Briton has been working for years to break into the US market and has several potential projects in locations including Texas and Wisconsin, but Liberty University has beaten them to the punch and will be opening a 40,000 plus square foot facility in the beginning of 2009 featuring a table top, two hand rails, an 11-foot quarter pipe, and potentially a halfpipe, all of which will be accessed by lift, completed in a matter of months, and cost a mere 1.75 million dollars.
Know the Code
After reading the PRESS RELEASE on this development, I decided to find out more information on the project and emailed the PR contact for Lynchburg, Virginia based Liberty, an institution of higher learning I had never heard of. While I get a lot of emails from random people, I was more than a little surprised to receive a reply from someone named Jerry Falwell who said he would be calling to discuss the Liberty Mountain Snowflex Center. Jerry Falwell? Images of fire and brimstone, the moral majority, and hundreds of incendiary comments came to mind, none of which involved snowboarding, and the real story morphed into finding out more about the school. A task that would have to wait as my phone rang several minutes later. It was Jerry Falwell, Jr.

Junior’s dad founded Liberty University in 1971 as a faith based college focused on spiritual and theological life. According to Wikipedia, unlike most ski resorts, the university’s code of student conduct, “The Liberty Way”, includes possible reprimands and, later, fines, for activities such as attending dances, violating curfew, viewing R-rated movies, drinking, smoking, viewing sexually explicit material, entering the bedroom of a member of the opposite sex, having an abortion, and participating in unauthorized petitions. On several occasions Falwell described the school as “Bible Boot Camp,” and exhorted Liberty’s students to burn it down if it “ever turned liberal.”
Jerry Falwell, Jr. took over at Liberty’s helm after his father passed away in 2007, and says he is working to change the image of the institution to a certain degree and lure more students to join the school’s 20,000 plus congregation by bringing the Snowflex slope to the campus.

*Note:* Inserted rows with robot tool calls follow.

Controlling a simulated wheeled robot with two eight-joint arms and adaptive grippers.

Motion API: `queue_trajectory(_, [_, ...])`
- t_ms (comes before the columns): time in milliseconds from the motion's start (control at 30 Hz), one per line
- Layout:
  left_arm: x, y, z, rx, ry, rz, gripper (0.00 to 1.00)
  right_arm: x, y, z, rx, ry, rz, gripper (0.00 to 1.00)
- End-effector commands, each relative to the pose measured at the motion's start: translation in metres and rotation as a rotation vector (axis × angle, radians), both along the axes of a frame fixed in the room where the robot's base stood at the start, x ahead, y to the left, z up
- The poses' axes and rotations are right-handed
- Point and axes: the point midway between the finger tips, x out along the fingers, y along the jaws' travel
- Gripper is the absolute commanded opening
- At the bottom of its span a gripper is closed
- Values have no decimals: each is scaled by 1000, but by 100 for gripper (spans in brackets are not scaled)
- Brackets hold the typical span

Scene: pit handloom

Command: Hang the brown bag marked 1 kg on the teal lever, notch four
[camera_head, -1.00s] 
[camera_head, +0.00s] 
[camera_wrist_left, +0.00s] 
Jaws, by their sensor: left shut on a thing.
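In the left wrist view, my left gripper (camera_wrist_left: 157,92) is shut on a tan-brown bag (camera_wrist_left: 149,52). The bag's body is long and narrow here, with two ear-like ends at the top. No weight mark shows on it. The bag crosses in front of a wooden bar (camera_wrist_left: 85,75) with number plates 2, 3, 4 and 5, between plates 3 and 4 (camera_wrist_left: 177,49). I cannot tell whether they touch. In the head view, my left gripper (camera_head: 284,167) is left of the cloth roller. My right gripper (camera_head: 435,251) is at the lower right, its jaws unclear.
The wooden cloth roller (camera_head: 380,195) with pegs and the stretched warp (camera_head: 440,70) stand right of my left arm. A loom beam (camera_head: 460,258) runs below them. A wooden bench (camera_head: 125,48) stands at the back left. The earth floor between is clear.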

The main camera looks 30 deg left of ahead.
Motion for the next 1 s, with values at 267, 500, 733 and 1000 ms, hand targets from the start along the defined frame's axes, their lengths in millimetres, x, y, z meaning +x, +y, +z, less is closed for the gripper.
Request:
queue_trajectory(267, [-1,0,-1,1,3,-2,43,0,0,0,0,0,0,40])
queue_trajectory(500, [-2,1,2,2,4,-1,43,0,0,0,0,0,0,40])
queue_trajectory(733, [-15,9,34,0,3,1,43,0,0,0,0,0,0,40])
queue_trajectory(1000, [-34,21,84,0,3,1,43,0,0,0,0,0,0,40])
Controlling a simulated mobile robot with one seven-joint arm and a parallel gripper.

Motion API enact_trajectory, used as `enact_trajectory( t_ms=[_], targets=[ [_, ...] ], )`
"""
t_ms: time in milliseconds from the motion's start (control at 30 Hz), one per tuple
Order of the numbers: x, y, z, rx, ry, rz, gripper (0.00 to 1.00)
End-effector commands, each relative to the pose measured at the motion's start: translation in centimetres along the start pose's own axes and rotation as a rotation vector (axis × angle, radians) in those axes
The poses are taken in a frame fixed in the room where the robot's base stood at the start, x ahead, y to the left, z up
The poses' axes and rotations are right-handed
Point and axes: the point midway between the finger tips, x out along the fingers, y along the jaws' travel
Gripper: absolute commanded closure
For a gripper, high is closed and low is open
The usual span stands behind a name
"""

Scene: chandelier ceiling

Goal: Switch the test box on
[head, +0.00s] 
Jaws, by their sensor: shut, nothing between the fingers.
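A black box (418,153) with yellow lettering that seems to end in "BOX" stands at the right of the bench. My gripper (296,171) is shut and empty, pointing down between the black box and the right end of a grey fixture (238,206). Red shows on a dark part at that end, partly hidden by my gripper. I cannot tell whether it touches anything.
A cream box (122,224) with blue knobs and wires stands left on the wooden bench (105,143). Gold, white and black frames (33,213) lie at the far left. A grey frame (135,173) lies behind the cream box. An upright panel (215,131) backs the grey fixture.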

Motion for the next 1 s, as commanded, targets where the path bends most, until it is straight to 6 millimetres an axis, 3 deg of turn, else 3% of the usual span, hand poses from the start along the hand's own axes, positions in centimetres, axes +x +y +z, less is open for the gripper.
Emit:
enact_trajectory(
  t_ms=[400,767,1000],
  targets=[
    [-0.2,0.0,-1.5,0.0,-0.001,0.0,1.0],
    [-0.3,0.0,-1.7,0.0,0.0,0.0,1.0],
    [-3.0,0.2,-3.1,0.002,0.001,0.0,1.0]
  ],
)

Here are some excerpts from Falwell’s conversation with Transworld Business.
TWB:
Why’d you decide to go with this project rather than finding an alternate use for the space?
Jerry Falwell, Jr.:
We’re in a unique spot where we’ve got a 5,000-acre mountain right here on campus and we’re right in the middle of an urban area. We’ve been looking at different ideas for years for using the property and it’s pretty steep so it’s not really practical for a lot of uses. We hired a firm in Salt Lake City called Alpentech a few years ago, a mountain recreation engineering firm, to look at different ideas and they told us about gravity sports that you see in places like Park City in the summer time. We went out and took a look at some of those. A lot of those are more in the nature of amusements. They also told us about Snowflex and we thought (it) would be a better fit for a university because you can have skiing and snowboarding teams.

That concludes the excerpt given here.